# The problem
Pictures do not belong in the output. Reproduce exactly the lines from the start of the records through the line with "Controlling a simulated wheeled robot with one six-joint".

(Recorded robot episodes)
■ ■ ■ ■

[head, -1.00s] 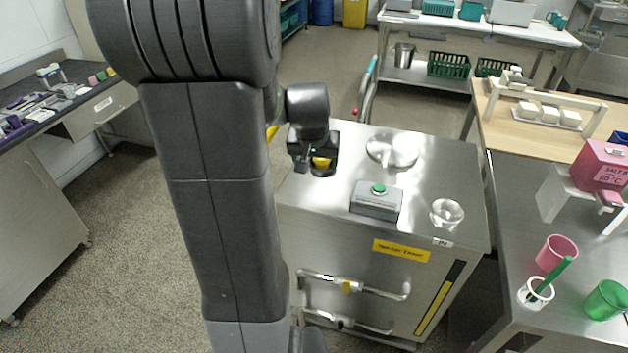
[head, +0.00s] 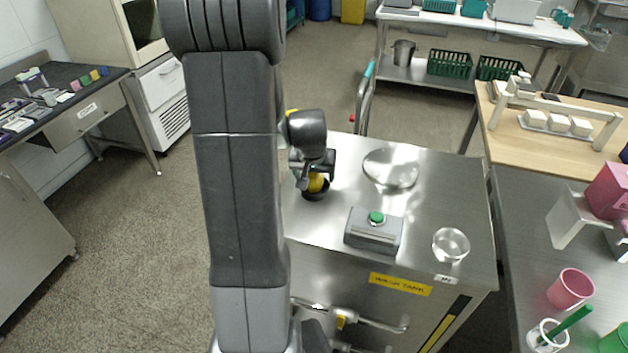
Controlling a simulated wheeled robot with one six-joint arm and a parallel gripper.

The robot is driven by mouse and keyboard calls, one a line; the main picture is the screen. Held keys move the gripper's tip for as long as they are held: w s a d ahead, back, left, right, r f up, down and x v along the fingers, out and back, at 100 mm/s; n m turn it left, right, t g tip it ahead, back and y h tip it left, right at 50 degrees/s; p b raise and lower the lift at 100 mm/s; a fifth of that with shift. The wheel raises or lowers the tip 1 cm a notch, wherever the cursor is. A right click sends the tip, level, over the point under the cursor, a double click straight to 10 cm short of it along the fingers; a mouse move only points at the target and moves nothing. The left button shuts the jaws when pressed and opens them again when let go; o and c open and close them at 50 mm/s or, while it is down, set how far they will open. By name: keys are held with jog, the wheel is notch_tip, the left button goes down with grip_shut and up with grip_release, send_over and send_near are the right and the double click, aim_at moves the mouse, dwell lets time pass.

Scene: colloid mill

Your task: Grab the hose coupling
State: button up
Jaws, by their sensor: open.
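A yellow piece (head: 317,183) sits in a round black holder (head: 315,195) at the back left of the steel cabinet top (head: 335,225). It may be the hose coupling; it is small and partly covered by my gripper, so I cannot tell for sure. My gripper (head: 308,180) is open and points down at the yellow piece. Its fingers are close around or beside it; whether they touch is unclear. My arm hides the cabinet's left part.
On the cabinet top stand a grey box with a green button (head: 374,230), a round metal lid (head: 391,168) and a clear glass bowl (head: 450,244). Pipes with a yellow-handled valve (head: 341,319) run along the cabinet front. A grey table (head: 530,240) with cups adjoins on the right.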

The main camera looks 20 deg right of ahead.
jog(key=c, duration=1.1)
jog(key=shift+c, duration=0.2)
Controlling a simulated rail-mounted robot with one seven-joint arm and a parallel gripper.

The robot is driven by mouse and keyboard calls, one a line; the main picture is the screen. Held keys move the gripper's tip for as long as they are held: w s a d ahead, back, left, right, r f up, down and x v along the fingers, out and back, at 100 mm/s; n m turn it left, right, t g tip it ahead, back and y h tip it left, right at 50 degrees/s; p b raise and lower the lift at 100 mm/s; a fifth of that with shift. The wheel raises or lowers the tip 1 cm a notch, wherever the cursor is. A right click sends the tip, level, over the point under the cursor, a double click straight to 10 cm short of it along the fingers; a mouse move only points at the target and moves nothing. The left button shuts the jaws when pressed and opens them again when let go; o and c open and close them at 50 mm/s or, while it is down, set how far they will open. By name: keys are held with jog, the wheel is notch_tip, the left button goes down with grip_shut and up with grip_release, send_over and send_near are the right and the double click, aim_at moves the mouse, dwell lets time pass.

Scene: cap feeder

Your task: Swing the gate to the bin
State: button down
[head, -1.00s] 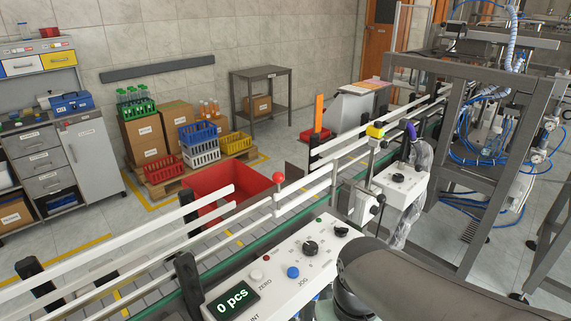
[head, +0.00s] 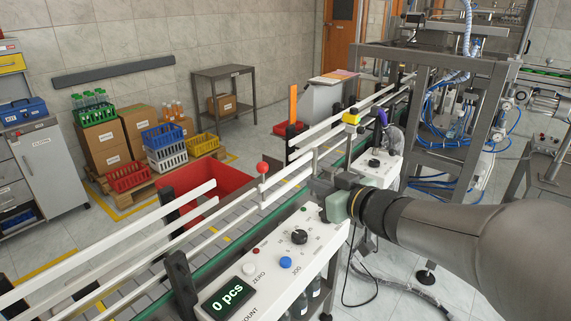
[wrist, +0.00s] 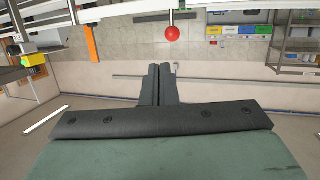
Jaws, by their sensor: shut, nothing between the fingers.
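The gate is a white rail arm (head: 286,190) with a red ball knob (head: 262,168) on a short post at its left end. It lies along the conveyor, in line with the guide rails. The red bin (head: 235,178) stands on the floor behind the conveyor, partly hidden by the rails. My gripper (head: 316,187) is above the near conveyor edge, right of the knob and apart from it. In the wrist view my fingers (wrist: 160,72) are shut together and empty, with the red knob (wrist: 172,34) beyond their tips, slightly right.
A control panel (head: 270,268) reading 0 pcs stands at the near side, below my gripper. A yellow-topped sensor post (head: 350,120) and a second control box (head: 376,168) stand to the right. White guide rails (head: 110,245) run along the conveyor to the left.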

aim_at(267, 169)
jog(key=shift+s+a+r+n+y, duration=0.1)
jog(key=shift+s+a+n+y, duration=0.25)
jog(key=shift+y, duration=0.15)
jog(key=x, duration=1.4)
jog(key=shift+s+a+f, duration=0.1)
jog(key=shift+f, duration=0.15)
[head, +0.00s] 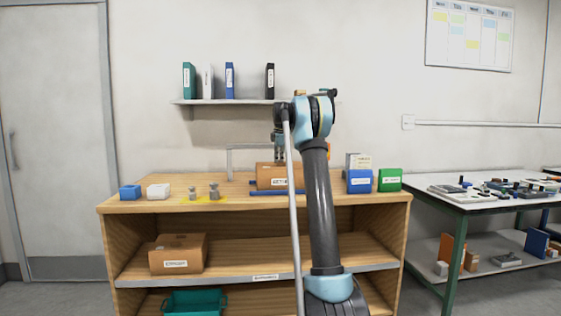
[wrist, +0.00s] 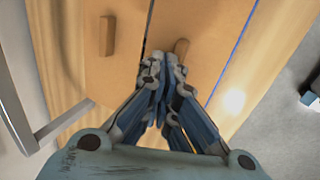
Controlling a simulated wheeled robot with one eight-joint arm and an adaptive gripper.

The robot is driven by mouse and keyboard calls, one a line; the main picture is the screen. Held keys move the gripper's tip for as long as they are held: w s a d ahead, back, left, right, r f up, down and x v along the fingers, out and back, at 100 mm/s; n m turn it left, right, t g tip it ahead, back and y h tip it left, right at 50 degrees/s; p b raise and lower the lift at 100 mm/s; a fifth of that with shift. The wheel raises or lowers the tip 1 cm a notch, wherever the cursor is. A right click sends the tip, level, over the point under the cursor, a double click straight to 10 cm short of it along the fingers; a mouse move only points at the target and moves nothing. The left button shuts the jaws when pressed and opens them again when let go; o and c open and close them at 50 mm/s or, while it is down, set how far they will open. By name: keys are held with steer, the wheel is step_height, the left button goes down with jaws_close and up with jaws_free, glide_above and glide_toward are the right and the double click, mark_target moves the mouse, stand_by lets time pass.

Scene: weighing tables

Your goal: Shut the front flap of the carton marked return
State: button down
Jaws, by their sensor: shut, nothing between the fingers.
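The brown carton (head: 265,170) stands on the wooden table top, its white front label partly hidden by my arm. In the wrist view two brown panels of the carton (wrist: 205,25) lie side by side with a thin dark seam between them. The left panel has a small wooden tab (wrist: 107,36); the right panel has another tab (wrist: 182,47). My gripper (wrist: 163,62) is shut and empty, its fingertips close to the right tab; I cannot tell whether they touch. In the head view my gripper (head: 279,158) is just above the carton.
A blue strip (head: 270,194) runs along the carton's front. A grey frame (head: 229,160) stands behind. Small weights (head: 214,191), a blue box (head: 130,192) and a white box (head: 158,190) are at left; blue (head: 360,181) and green boxes (head: 389,180) at right. Another carton (head: 178,254) sits below.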

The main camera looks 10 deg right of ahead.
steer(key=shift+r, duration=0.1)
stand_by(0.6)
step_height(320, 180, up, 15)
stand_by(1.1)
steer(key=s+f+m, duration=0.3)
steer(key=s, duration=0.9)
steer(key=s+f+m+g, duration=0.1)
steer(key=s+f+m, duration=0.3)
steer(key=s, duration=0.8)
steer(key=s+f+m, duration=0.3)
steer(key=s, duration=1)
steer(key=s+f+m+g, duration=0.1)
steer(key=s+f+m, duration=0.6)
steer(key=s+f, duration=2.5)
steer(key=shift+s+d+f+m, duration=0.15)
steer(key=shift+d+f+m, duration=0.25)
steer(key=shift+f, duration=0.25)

■ ■ ■ ■

# Solution
[head, -1.00s] 
[head, +0.00s] 
Controlling a simulated wheeled robot with one six-joint arm and a parallel gripper.

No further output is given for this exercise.